Exciting and enigmatic artist Emily Wardill premieres her film Game Keeper Without Game today (Saturday, December 12) at the Spacex, Exeter.
The melodramatic script from the artist who finds embarrassment quite productive is of a family and their relationship with their child and started out as a performance.
As the Guardian says, Emily ‘puts her viewers between a rock and a hard place’, and her Game Keepers Without Game feature film looks set to continue in that theme as it tackles difficult social issues.
The formal structure of the film is based on Pedro Calderon de la Barca’s Life is a Dream, that was written in the 17th century. Emily translates the story to contemporary London.
She spoke to Mike Sperlinger on afterall.org before filming.

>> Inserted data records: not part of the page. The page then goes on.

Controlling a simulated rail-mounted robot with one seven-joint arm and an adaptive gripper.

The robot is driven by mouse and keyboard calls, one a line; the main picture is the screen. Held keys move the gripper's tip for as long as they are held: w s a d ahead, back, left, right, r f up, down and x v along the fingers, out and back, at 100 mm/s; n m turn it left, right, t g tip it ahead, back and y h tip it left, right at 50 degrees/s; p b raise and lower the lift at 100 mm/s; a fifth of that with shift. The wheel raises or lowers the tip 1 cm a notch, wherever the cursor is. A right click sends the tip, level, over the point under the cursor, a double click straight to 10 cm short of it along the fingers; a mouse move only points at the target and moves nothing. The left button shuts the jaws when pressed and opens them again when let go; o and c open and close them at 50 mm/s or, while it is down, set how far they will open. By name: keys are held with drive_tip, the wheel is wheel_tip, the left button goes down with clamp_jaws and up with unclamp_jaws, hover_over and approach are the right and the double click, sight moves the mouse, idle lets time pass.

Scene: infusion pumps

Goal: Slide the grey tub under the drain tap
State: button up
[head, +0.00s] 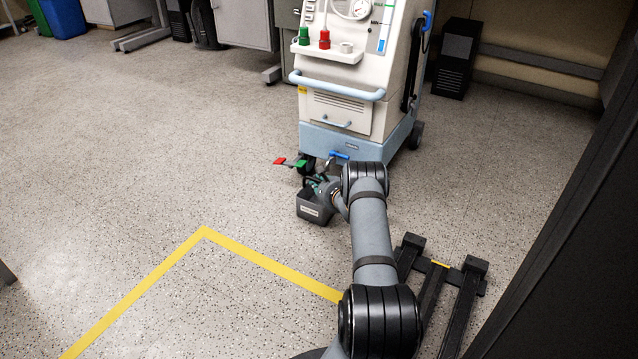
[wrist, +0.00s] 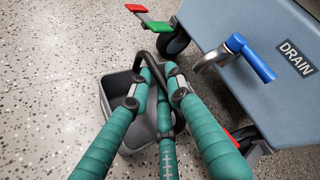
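The grey tub (head: 312,207) stands on the floor at the front left of the white and blue machine, with a pale label on its near side. In the wrist view the tub (wrist: 106,98) is partly hidden behind my gripper's teal fingers. My gripper (wrist: 158,78) is over the tub, and its fingers come close together near a curved black part. The drain tap (wrist: 215,60), a metal spout with a blue lever, sticks out of the machine beside the DRAIN label, right of the tub. It also shows in the head view (head: 338,156).
The machine (head: 340,95) stands on castors, with red and green pedals (wrist: 140,16) low at its front left. A black floor frame (head: 440,285) lies right of my arm. Yellow tape (head: 204,232) marks the floor. Floor to the left is clear.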

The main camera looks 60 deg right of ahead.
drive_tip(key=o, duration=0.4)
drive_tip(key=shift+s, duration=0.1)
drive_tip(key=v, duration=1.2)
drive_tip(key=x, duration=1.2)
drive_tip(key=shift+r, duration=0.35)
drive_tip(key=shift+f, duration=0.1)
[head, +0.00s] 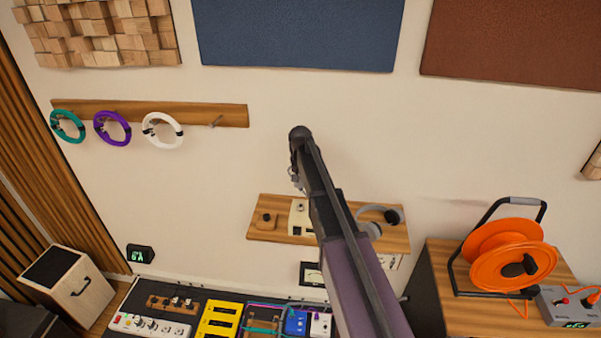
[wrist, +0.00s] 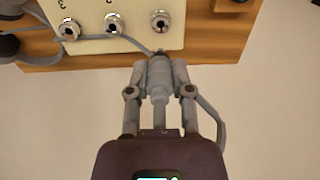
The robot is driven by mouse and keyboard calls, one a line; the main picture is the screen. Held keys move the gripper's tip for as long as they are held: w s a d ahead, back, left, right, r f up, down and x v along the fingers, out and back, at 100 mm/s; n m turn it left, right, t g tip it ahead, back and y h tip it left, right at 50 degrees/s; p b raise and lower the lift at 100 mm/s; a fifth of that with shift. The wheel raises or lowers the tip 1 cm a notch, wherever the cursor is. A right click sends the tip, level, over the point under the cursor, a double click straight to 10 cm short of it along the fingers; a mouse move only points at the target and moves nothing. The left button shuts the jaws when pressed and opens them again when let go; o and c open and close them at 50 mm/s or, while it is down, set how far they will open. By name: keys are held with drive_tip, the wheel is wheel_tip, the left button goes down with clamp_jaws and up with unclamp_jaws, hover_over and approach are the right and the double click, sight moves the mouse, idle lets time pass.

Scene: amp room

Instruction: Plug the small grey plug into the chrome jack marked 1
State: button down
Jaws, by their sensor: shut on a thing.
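My gripper (wrist: 159,90) is shut on the small grey plug (wrist: 159,72), which points up the wrist view toward a cream panel (wrist: 100,40). Three chrome jacks sit in a row on it: left (wrist: 69,30), middle (wrist: 114,25) and right (wrist: 160,21). The marks by the left and middle jacks look like 3 and 2; no mark shows by the right one. The plug's tip appears just below the right jack, apart from it in the picture; depth is hard to judge. In the head view the cream box (head: 299,217) is partly behind my arm.
The box stands on a wooden shelf (head: 275,236) between a wooden block (head: 265,220) and headphones (head: 392,215). A grey cable (wrist: 210,112) runs beside my gripper. An orange cable reel (head: 512,258) stands at right.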

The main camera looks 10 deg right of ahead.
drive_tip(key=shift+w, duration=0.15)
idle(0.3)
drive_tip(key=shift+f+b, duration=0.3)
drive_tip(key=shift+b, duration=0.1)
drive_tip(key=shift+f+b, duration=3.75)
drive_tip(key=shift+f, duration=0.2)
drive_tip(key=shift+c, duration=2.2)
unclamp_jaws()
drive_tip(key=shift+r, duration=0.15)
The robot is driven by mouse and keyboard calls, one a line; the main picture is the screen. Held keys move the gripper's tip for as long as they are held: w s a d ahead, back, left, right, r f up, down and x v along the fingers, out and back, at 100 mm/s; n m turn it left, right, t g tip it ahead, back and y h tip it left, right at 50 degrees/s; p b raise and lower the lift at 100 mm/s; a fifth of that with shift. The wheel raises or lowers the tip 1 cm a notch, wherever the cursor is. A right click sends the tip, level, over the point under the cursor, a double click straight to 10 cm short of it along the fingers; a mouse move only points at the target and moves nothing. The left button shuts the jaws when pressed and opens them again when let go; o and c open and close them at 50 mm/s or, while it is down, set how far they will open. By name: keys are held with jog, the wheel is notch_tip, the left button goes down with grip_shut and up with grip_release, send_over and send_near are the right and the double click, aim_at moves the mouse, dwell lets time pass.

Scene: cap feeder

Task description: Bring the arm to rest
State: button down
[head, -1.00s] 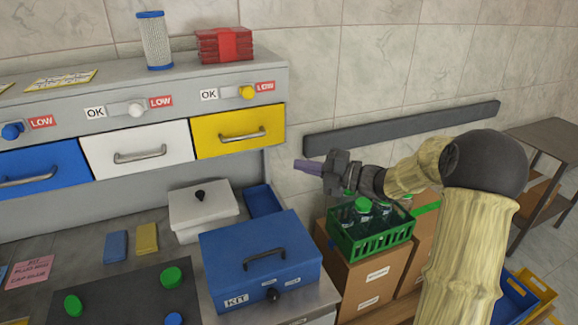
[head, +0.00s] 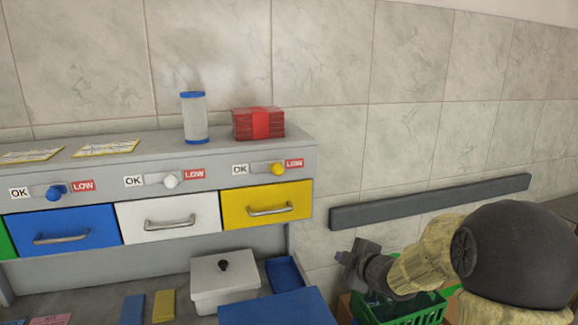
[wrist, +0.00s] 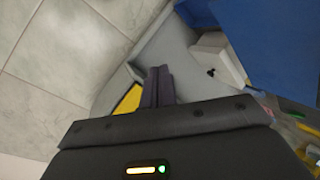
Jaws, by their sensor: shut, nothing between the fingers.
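My gripper (head: 346,258) is in the head view at the lower right, in front of the tiled wall. It is above and left of the green crate (head: 425,313). In the wrist view its two dark purple fingers (wrist: 158,87) are together, with nothing between them. The fingertips are hard to make out in the head view. My gripper appears to be apart from everything around it.
A blue box (head: 275,308) and a lidded white box (head: 225,285) stand left of my gripper. Behind are the blue, white and yellow (head: 266,203) drawers. A dark rail (head: 430,201) runs along the wall. A red pack (head: 258,124) stands on the shelf.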

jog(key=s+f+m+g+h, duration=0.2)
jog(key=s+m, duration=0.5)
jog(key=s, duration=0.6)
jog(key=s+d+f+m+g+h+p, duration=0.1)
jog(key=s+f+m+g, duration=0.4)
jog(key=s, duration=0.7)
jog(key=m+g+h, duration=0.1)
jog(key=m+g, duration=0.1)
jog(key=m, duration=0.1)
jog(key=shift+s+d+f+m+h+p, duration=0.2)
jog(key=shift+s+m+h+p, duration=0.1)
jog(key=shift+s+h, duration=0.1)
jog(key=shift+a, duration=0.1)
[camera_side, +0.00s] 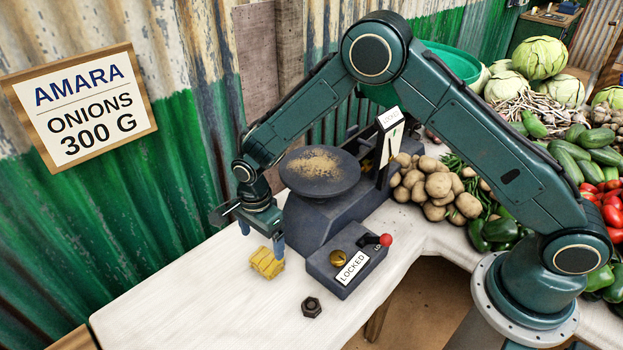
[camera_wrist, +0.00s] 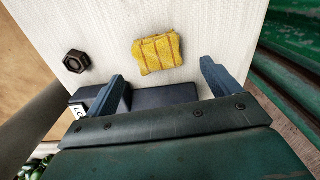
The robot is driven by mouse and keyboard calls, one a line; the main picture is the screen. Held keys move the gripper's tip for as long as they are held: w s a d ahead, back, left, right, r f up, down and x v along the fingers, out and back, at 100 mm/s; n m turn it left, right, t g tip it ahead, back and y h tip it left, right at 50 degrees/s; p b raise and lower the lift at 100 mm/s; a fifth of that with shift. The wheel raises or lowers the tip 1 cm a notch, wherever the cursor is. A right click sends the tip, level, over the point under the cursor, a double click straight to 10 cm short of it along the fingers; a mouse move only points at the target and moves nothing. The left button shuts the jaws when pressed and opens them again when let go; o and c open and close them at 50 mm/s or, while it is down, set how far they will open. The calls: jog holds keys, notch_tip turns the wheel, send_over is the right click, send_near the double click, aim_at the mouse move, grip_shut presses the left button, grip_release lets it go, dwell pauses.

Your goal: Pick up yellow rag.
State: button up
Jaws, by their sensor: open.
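The yellow rag (camera_side: 267,263) lies folded on the pale table, left of the dark lock box. It also shows in the wrist view (camera_wrist: 158,54), ahead of the fingertips and between their lines. My gripper (camera_side: 262,240) is open and empty, just above and beside the rag in the side view. In the wrist view its two blue fingers (camera_wrist: 162,80) stand apart, with the rag beyond them. I cannot tell the exact height of the fingertips over the table.
The lock box (camera_side: 345,264) with a red-knobbed lever stands right of the rag. A dark hex nut (camera_side: 311,307) lies near the table's front edge. A scale with a dusty pan (camera_side: 320,170) stands behind. The table (camera_side: 190,310) is clear to the left and front.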

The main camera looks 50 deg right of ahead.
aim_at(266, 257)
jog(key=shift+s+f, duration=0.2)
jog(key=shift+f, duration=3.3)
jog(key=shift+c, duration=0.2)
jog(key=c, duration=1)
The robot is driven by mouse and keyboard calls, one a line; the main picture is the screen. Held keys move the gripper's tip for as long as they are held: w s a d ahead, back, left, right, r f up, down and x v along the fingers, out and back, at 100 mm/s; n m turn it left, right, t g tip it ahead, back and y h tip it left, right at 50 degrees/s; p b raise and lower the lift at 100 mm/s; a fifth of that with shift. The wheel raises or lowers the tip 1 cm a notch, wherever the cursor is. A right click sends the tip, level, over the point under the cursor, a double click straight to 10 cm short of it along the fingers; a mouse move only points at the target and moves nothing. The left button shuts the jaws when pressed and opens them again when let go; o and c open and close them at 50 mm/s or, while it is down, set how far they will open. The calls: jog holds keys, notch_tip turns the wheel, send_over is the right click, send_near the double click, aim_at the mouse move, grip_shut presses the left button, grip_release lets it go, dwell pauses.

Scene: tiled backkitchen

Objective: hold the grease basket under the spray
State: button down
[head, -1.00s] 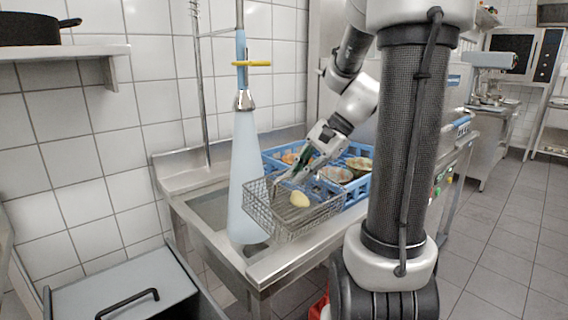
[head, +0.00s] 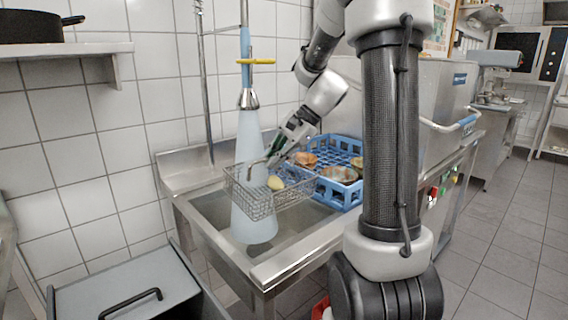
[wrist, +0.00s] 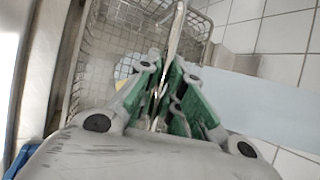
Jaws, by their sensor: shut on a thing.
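The grease basket (head: 262,205) is a grey wire mesh basket with a small yellowish lump (head: 275,183) inside it. My gripper (head: 274,157) is shut on the basket's handle and holds the basket up over the sink (head: 215,205). The basket also fills the upper left of the wrist view (wrist: 118,45), with the metal handle running between the green finger pads. The spray (head: 249,130) is a pale blue cone of water falling from a metal nozzle (head: 248,98) under a yellow lever. The basket overlaps the lower cone in the head view, and the cone's bottom shows below it.
A blue dish rack (head: 345,194) with several dirty bowls stands on the counter right of the sink. A steel dishwasher with a handle stands behind it. A grey lidded bin (head: 125,290) is at the lower left. A shelf with a black pan (head: 30,28) is at the upper left.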

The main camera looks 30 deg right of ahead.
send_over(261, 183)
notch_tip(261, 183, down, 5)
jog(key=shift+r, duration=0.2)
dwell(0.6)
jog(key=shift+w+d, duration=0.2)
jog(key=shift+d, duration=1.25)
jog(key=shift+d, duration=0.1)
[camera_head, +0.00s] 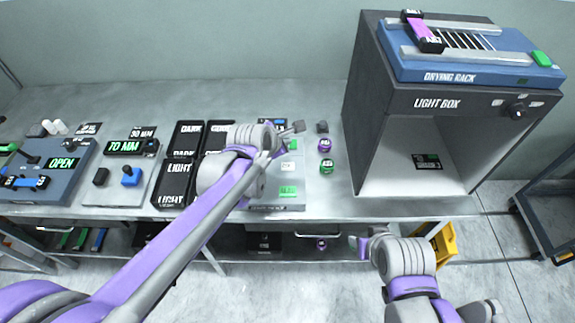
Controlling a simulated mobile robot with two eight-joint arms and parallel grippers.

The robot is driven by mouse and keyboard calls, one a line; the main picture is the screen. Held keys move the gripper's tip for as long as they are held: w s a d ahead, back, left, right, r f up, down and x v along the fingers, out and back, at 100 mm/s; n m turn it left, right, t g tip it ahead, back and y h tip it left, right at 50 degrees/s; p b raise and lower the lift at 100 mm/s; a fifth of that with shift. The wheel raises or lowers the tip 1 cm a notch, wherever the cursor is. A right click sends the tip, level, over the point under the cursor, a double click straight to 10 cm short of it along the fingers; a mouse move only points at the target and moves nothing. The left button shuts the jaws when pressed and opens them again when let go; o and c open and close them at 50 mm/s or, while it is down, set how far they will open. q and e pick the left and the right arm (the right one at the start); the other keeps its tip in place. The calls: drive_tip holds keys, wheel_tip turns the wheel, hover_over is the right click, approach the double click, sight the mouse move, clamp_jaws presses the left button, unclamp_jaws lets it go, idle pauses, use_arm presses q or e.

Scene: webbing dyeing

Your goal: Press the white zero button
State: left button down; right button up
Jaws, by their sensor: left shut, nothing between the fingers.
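A grey device stands on the bench near the middle, mostly hidden behind my left arm. A small white button (288,167), which looks like the zero button, shows on its right part. A green button (288,191) lies nearer the front edge. My left gripper (297,127) is shut and empty at the far end of the device, up the picture from the white button. I cannot tell its height or whether it touches anything. My right gripper (361,243) is low in front of the bench, away from the device; its fingers are too small to read.
The large light box (355,110) with the drying rack (470,72) on top blocks the right. Dark labelled trays (172,182) and a blue-grey machine (62,180) fill the left.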

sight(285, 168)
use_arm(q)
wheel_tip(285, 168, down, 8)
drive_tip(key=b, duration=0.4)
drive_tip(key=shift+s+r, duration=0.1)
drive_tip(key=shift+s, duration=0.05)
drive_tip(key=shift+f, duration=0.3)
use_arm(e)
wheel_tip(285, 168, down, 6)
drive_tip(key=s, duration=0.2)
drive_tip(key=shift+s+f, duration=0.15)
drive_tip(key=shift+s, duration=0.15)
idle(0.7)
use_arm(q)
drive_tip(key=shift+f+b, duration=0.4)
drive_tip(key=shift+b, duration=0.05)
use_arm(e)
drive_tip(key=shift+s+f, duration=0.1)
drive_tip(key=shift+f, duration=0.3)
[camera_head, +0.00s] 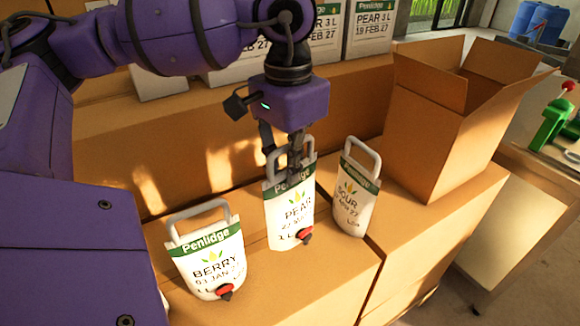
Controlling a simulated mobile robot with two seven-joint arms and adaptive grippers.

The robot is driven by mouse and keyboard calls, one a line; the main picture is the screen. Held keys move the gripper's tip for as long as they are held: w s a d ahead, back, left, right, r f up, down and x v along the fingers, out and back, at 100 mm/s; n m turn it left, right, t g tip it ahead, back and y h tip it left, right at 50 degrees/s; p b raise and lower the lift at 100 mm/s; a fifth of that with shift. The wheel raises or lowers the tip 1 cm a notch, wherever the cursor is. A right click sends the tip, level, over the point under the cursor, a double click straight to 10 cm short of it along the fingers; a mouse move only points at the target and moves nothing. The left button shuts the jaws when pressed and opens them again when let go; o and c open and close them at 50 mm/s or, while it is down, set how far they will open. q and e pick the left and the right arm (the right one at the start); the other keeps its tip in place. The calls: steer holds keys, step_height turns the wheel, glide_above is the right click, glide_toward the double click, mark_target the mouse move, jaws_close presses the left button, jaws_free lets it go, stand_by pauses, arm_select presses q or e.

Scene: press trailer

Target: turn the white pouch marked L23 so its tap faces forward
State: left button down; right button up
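Three white pouches with green Penlidge bands and grey loop handles stand on cardboard boxes. The BERRY pouch (208,262) is at the left, its red and black tap facing the camera. The PEAR pouch (290,217) is in the middle, its tap at the lower right of its front. The SOUR pouch (353,200) is at the right, turned partly sideways, with no tap showing. The small codes are too blurred to tell which is L23. My left gripper (283,168) points down at the PEAR pouch's handle and top; its fingers overlap them, and their gap is unclear. My right gripper is out of view.
An open empty cardboard box (437,140) stands right of the pouches. Large white PEAR 3 L packs (368,30) stand behind. Bare cardboard (315,285) lies in front of the middle pouch.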

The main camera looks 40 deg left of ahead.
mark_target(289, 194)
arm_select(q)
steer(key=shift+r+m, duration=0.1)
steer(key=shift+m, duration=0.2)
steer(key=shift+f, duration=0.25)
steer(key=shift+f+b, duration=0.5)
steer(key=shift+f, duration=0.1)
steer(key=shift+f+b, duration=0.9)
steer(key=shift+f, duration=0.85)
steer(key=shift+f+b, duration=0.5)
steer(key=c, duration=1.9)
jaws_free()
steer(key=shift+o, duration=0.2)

“I wrote a script for a melodrama about a family who had a child, who put the child up for adoption when she’s eight because she’s displaying psychotic tendencies. Later the father decides to bring her back into the family home, but when she comes back into the home she doesn’t understand the objects the house is full of, which are built up as status symbols but then have the status of props and finally of evidence.
“I want to shoot it like airline food, so you have this sense that everything is separate and nothing ever touches. At the end when she murders the father, you’re as shocked to see him touching this axe, or this axe touching his head, as you are that he’s died. When the objects get destroyed, you feel like a character’s been destroyed.”
For the sound track – complex drumming – was formulated during the initial live performances which made up the the early ideas of the place, with the math rock musicians Nought.
“It’s useful doing performances like that,” Emily told Mike, “because you work through your ideas in this way that’s really intimate and social, and you’re forced to embarrass yourself with your ideas before they’re fully formed. I think embarrassment can be quite productive.”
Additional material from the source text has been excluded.